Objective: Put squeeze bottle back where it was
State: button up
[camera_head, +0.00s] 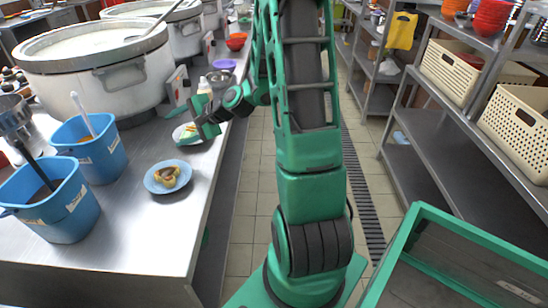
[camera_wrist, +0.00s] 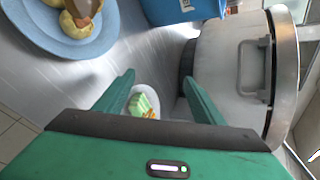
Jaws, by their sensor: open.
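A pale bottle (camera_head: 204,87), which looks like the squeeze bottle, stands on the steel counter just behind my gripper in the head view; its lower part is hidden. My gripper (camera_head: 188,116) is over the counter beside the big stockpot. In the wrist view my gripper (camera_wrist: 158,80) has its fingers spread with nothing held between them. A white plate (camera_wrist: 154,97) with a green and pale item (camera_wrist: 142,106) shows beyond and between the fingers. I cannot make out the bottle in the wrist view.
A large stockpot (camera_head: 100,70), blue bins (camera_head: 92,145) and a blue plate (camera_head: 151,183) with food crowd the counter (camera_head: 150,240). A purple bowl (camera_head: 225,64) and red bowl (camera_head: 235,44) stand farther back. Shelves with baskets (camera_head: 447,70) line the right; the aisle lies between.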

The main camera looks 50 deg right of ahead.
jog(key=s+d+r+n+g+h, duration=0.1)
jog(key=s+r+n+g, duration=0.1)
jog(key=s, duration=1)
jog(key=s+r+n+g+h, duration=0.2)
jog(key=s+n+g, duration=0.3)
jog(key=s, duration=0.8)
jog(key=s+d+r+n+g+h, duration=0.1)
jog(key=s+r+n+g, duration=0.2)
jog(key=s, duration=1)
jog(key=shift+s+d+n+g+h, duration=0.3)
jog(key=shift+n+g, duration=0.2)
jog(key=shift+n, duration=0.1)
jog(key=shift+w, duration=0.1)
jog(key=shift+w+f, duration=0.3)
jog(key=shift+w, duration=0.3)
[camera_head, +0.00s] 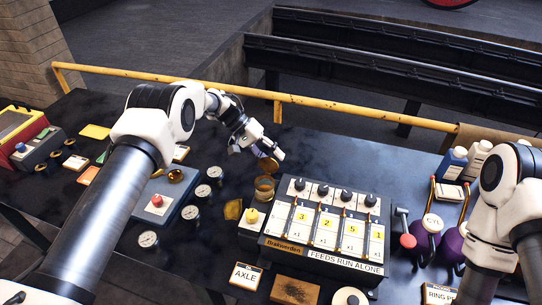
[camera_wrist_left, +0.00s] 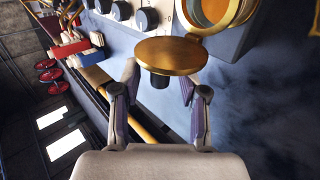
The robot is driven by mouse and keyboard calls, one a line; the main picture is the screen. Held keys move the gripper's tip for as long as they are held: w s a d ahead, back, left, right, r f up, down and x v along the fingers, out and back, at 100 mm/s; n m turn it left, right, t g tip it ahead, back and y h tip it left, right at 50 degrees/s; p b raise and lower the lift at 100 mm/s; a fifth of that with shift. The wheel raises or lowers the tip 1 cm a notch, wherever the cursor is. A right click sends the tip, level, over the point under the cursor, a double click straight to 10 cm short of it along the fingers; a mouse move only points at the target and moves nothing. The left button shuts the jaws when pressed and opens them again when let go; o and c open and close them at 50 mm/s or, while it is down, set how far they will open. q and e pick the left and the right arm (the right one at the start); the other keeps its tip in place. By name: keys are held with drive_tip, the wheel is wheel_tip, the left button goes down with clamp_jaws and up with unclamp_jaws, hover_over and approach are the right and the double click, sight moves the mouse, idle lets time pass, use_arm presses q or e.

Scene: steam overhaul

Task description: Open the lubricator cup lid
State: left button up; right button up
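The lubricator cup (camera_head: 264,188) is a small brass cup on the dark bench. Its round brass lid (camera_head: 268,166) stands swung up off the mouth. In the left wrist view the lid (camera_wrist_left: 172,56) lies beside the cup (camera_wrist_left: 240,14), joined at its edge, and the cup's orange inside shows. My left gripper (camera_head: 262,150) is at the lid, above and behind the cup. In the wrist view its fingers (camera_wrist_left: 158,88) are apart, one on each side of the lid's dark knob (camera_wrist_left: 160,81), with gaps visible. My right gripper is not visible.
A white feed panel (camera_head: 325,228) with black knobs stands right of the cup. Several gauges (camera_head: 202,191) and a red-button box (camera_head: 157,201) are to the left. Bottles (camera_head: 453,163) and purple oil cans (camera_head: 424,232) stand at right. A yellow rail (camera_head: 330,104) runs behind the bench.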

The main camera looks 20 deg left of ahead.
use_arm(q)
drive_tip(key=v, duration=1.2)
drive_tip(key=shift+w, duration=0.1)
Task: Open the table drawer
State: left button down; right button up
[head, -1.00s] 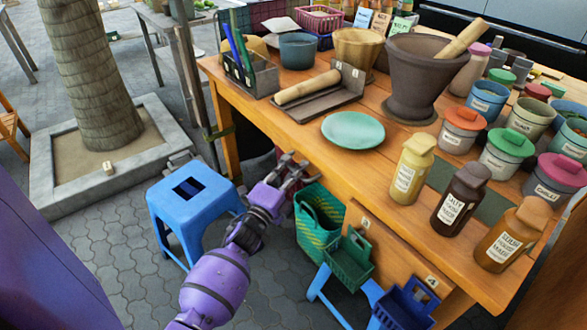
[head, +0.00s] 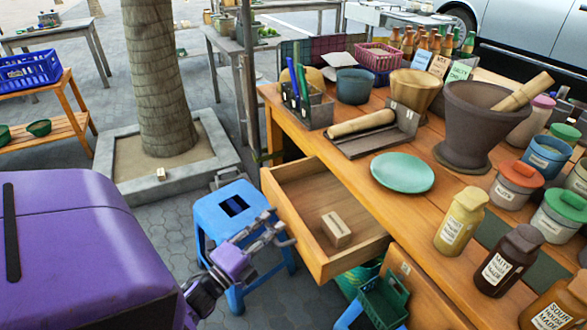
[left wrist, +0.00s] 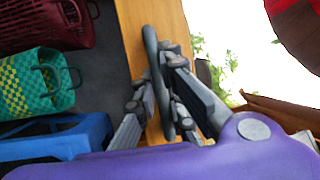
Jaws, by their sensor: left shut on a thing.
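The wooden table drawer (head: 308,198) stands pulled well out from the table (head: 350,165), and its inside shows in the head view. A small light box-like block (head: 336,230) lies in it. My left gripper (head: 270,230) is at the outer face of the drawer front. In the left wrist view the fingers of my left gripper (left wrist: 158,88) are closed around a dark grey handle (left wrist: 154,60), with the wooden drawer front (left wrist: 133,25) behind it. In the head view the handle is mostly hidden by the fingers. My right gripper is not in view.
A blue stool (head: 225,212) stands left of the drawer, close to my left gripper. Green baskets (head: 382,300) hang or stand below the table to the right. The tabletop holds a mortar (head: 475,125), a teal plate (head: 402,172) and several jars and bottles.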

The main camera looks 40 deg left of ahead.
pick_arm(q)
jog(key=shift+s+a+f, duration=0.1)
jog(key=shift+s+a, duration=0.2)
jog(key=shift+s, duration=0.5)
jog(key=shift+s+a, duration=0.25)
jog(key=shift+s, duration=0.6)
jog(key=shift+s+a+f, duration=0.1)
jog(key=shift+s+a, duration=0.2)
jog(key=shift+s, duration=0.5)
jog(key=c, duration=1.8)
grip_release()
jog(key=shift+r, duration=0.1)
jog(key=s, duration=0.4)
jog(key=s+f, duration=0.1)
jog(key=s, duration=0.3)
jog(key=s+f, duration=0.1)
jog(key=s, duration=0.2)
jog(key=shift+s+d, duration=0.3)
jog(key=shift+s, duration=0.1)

==

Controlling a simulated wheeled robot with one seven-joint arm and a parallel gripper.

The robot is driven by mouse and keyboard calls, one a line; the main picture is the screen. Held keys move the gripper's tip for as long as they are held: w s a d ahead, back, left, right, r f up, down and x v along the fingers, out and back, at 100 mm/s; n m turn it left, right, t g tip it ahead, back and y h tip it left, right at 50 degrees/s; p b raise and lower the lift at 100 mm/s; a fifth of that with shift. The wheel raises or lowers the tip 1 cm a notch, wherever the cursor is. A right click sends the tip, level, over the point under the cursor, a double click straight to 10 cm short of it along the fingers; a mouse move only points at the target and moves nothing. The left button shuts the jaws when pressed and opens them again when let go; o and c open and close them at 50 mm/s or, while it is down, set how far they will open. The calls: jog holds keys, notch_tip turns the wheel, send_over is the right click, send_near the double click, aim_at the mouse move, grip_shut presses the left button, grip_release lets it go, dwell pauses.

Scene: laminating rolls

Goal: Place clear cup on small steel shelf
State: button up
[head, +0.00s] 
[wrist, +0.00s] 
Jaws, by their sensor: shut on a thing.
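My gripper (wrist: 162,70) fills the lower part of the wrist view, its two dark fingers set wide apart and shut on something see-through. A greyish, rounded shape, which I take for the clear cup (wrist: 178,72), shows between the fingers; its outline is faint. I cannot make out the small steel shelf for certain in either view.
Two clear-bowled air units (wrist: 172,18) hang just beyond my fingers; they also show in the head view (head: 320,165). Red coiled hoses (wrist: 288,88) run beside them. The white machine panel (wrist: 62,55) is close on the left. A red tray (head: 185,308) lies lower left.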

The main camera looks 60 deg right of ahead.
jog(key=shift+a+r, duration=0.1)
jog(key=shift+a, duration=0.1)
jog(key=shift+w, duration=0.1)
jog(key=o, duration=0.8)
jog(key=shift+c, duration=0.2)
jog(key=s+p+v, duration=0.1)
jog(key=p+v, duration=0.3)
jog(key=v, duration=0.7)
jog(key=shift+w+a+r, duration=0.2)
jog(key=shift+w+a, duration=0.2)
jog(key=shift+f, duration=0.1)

[EXERCISE GOAL]
List the lines of the material in which the word "Scene" occurs.

[PROBLEM SOLUTION]
Scene: steam overhaul
Scene: laminating rolls

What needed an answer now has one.